→ Set exercise: Locate the string "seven" throughout the material and copy every line in which it occurs.

→ Data lines:
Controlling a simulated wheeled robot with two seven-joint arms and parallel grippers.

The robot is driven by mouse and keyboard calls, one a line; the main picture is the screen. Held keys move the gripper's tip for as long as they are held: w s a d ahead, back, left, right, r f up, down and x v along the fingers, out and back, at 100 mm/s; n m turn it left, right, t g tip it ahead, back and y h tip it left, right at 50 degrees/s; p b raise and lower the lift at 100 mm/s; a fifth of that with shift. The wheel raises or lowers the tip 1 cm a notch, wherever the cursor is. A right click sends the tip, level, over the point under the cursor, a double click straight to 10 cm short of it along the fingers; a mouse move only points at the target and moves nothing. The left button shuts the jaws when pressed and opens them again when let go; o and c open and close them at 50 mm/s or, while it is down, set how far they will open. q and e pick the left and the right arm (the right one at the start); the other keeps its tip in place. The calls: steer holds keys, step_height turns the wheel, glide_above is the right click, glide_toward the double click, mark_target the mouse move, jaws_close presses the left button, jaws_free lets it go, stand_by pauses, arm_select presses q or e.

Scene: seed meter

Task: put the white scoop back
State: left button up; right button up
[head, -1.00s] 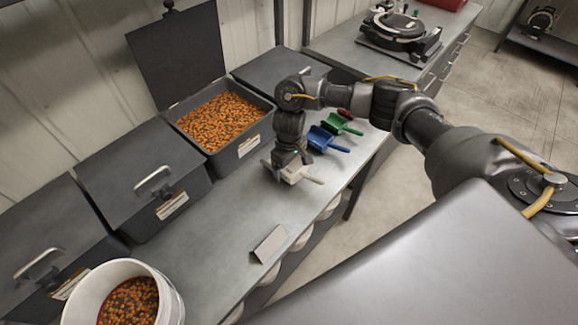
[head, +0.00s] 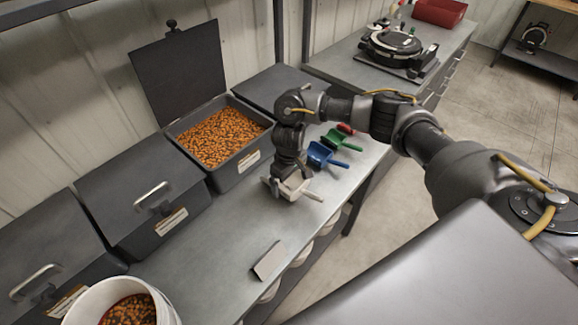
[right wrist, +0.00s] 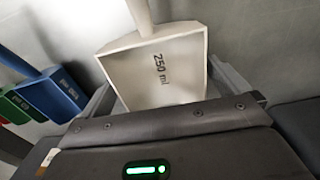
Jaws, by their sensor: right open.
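The white scoop (head: 296,188), marked 250 ml, is on the grey bench with its handle pointing right in the head view. In the right wrist view the scoop (right wrist: 158,72) fills the space between my fingers, its handle toward the top. My right gripper (head: 282,186) is open and low over the scoop's bowl, one finger on each side (right wrist: 168,98). Whether the fingers touch the scoop is not clear. My left gripper is not in view.
A blue scoop (head: 321,155), a green scoop (head: 338,140) and a red one (head: 346,128) lie beyond the white scoop. An open bin (head: 243,160) of orange seed stands behind. A white bucket (head: 165,309) and small grey plate (head: 269,261) are nearer.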

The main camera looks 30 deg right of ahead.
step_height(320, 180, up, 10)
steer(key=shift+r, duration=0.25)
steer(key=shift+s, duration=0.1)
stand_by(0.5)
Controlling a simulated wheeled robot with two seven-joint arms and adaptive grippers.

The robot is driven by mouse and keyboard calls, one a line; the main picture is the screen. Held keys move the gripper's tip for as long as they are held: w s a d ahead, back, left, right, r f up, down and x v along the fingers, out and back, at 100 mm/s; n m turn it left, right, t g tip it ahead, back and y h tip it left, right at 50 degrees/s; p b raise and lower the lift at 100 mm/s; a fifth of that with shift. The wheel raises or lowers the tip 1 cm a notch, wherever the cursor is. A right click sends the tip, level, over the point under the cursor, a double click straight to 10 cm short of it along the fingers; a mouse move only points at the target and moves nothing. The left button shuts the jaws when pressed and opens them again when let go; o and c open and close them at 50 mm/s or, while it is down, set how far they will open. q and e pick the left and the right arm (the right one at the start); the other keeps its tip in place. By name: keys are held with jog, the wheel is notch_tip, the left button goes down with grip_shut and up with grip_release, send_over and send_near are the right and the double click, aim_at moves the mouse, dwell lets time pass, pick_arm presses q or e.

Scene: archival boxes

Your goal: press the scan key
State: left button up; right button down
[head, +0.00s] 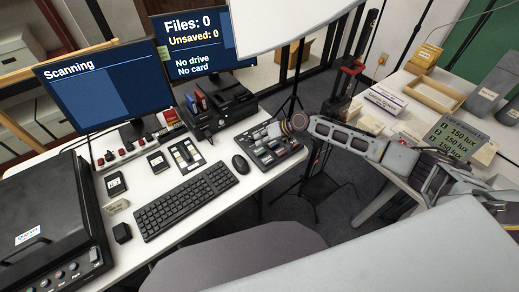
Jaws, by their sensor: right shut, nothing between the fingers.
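A dark key panel (267,152) with several keys lies at the right end of the white desk, right of the mouse. My right arm reaches in from the right, and my right gripper (279,129) is shut and empty at the panel's far edge. It hides part of the panel. I cannot tell whether it touches a key. The key labels are too small to read, so I cannot pick out the scan key. The left monitor (104,88) reads "Scanning". A black scanner (48,215) with several front buttons stands at the left. My left gripper is not in view.
A keyboard (186,199), a mouse (240,164) and small devices crowd the desk (200,222). The second monitor (197,42) reads "Files: 0", "Unsaved: 0", "No drive", "No card". A chair (240,260) stands in front. A side table (390,107) with boxes is at the right.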

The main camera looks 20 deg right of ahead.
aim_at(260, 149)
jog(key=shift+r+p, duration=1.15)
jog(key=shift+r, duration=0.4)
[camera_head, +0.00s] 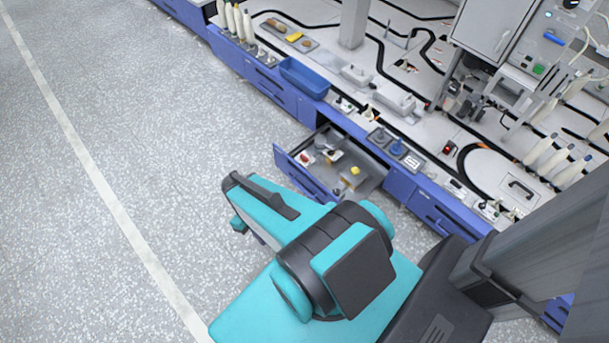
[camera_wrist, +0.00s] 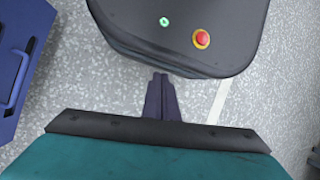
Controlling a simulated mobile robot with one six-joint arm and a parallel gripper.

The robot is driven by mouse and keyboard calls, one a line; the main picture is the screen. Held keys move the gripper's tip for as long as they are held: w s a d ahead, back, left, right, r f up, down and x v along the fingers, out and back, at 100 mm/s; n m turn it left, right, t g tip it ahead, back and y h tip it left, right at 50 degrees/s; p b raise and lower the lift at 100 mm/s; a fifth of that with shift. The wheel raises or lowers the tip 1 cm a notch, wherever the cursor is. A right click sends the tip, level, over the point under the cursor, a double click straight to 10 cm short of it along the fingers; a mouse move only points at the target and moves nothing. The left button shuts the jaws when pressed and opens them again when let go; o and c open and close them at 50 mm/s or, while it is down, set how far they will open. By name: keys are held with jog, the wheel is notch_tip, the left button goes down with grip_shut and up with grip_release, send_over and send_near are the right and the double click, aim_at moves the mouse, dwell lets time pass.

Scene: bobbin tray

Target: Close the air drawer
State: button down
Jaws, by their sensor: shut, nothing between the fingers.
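A blue drawer (camera_head: 296,174) stands pulled open from the blue bench row in the head view. Its grey inside holds several small items, among them a yellow one (camera_head: 355,170) and a red one (camera_head: 304,158). My teal arm passes in front of its near end and hides part of it. In the wrist view my gripper (camera_wrist: 161,80) has its two dark fingers together, with nothing between them. A blue panel with a bar handle (camera_wrist: 18,75) shows at the left edge there, apart from the fingers; I cannot tell whether it is the open drawer.
The bench top carries a blue bin (camera_head: 304,77), white bobbins (camera_head: 230,20), blue knobs (camera_head: 397,148) and a black track. Other blue drawer fronts (camera_head: 440,215) beside the open one look shut. Speckled grey floor (camera_head: 110,110) lies clear to the left.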

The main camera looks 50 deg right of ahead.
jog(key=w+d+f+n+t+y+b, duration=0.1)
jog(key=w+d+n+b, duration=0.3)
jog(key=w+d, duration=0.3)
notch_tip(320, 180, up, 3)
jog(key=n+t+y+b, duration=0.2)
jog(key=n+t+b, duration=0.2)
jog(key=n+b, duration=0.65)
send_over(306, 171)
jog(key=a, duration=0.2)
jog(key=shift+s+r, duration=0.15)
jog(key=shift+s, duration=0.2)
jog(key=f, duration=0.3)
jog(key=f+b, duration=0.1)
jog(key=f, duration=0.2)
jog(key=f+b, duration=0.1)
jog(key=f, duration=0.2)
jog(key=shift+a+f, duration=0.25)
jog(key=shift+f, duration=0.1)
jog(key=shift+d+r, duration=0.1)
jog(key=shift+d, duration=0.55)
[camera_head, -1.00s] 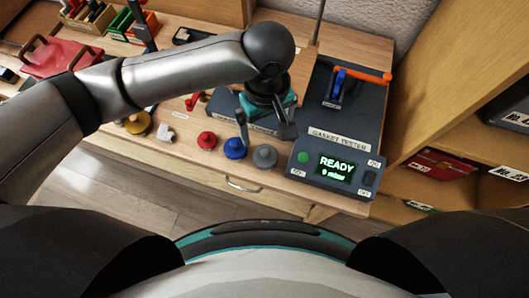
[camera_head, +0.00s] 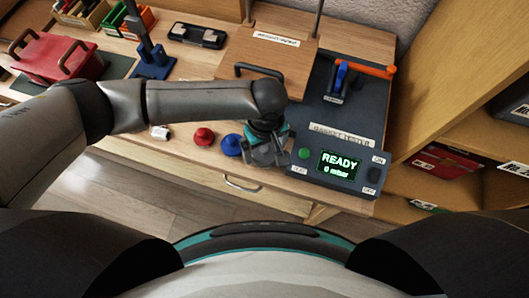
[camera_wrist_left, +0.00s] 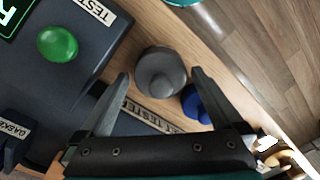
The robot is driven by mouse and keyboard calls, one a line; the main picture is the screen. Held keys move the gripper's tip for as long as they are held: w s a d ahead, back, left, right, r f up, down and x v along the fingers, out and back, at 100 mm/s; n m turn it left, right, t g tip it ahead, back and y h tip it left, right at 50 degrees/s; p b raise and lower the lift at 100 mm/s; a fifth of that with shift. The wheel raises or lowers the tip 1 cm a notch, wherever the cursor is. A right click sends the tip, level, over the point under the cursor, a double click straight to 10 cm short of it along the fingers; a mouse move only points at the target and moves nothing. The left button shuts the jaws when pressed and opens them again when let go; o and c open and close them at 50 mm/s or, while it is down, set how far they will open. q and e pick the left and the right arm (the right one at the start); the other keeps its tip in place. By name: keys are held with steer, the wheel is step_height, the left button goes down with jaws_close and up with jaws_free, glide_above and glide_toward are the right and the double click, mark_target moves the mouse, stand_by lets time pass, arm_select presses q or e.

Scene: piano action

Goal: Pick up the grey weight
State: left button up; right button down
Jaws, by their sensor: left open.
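The grey weight (camera_wrist_left: 160,74) is a round knobbed piece on the wooden bench, seen from above in the left wrist view. My left gripper (camera_wrist_left: 160,85) is open above it, with one finger on either side of the weight in that view. Whether the fingers reach down to its height I cannot tell. In the head view my left gripper (camera_head: 266,152) hangs at the bench's front, left of the gasket tester, and hides most or all of the weight. My right gripper is not in view.
The blue weight (camera_head: 232,145) stands close beside on the left, and the red weight (camera_head: 203,137) beyond it. The gasket tester (camera_head: 338,165), reading READY, is close on the right, with its green button (camera_wrist_left: 57,43). The bench's front edge is near.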

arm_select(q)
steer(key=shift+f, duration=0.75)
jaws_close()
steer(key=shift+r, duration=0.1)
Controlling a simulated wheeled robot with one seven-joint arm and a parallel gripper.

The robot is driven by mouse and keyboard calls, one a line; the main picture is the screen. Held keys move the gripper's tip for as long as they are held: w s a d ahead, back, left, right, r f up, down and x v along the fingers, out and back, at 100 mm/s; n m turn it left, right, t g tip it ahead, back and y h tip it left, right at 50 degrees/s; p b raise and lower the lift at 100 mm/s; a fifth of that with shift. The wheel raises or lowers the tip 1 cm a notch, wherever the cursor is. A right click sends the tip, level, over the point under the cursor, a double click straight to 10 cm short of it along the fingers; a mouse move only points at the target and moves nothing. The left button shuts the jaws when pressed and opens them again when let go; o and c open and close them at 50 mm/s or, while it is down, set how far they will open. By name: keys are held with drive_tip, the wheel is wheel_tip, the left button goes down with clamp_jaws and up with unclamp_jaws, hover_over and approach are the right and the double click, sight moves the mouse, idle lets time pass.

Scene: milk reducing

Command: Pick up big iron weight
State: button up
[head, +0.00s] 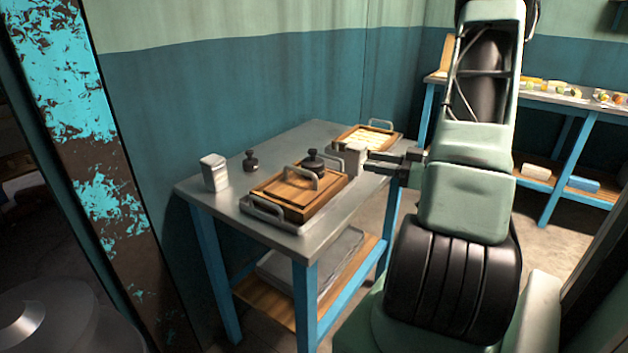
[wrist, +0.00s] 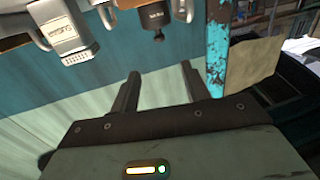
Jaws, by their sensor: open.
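The larger dark iron weight (head: 313,163) stands upright on the wooden lid of a press box in the head view. A smaller dark weight (head: 251,162) stands on the metal table (head: 228,188) to its left. My gripper (head: 370,161) is open and empty, to the right of the larger weight and apart from it, by a grey canister (head: 355,158). In the wrist view, my gripper (wrist: 160,72) has spread fingers with nothing between them. A dark weight (wrist: 154,20) shows upside down beyond the fingers; I cannot tell which one it is.
The wooden press box (head: 290,203) has metal handles. Another canister (head: 214,174) stands at the table's left. A tray with pale contents (head: 367,138) lies at the back. In the wrist view, a labelled canister (wrist: 65,35) hangs at upper left. Open floor lies right of the table.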

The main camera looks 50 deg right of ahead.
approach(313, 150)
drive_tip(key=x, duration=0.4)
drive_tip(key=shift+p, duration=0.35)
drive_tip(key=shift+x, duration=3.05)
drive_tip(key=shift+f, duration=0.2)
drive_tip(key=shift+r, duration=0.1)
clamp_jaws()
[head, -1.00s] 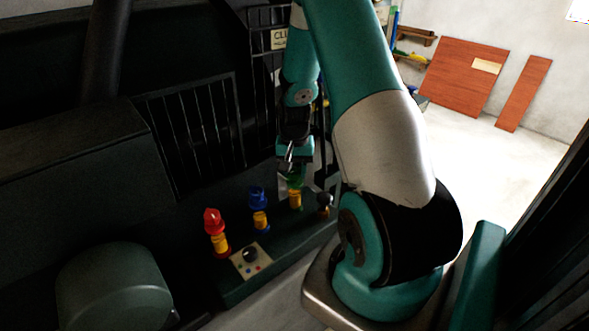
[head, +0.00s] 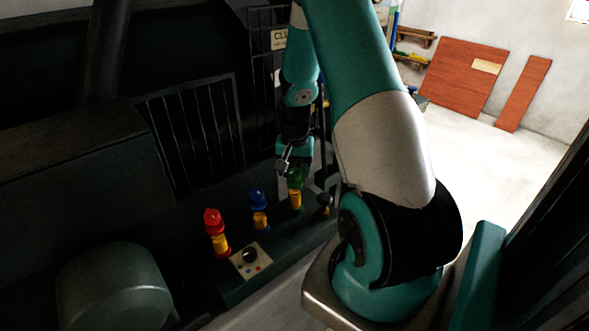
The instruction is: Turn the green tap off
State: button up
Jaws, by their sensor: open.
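The green tap (head: 295,179) has a green handle on a yellow body and stands on the dark ledge of the machine, right of the blue tap. My gripper (head: 286,168) is at the green handle, just above and beside it. The jaws are open. Whether a finger touches the handle is too small to tell. My arm comes down from the top of the picture to the gripper.
The blue tap (head: 259,207) and the red tap (head: 213,228) stand left of the green one. A panel with a black knob (head: 250,260) lies in front of them. A dark round knob (head: 324,200) is close on the right. Dark bars (head: 195,135) rise behind.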

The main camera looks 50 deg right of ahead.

→ Response to this exercise:
Controlling a simulated wheeled robot with two seven-joint arms and parallel grippers.
Controlling a simulated wheeled robot with two seven-joint arms and adaptive grippers.
Controlling a simulated wheeled robot with one seven-joint arm and a parallel gripper.

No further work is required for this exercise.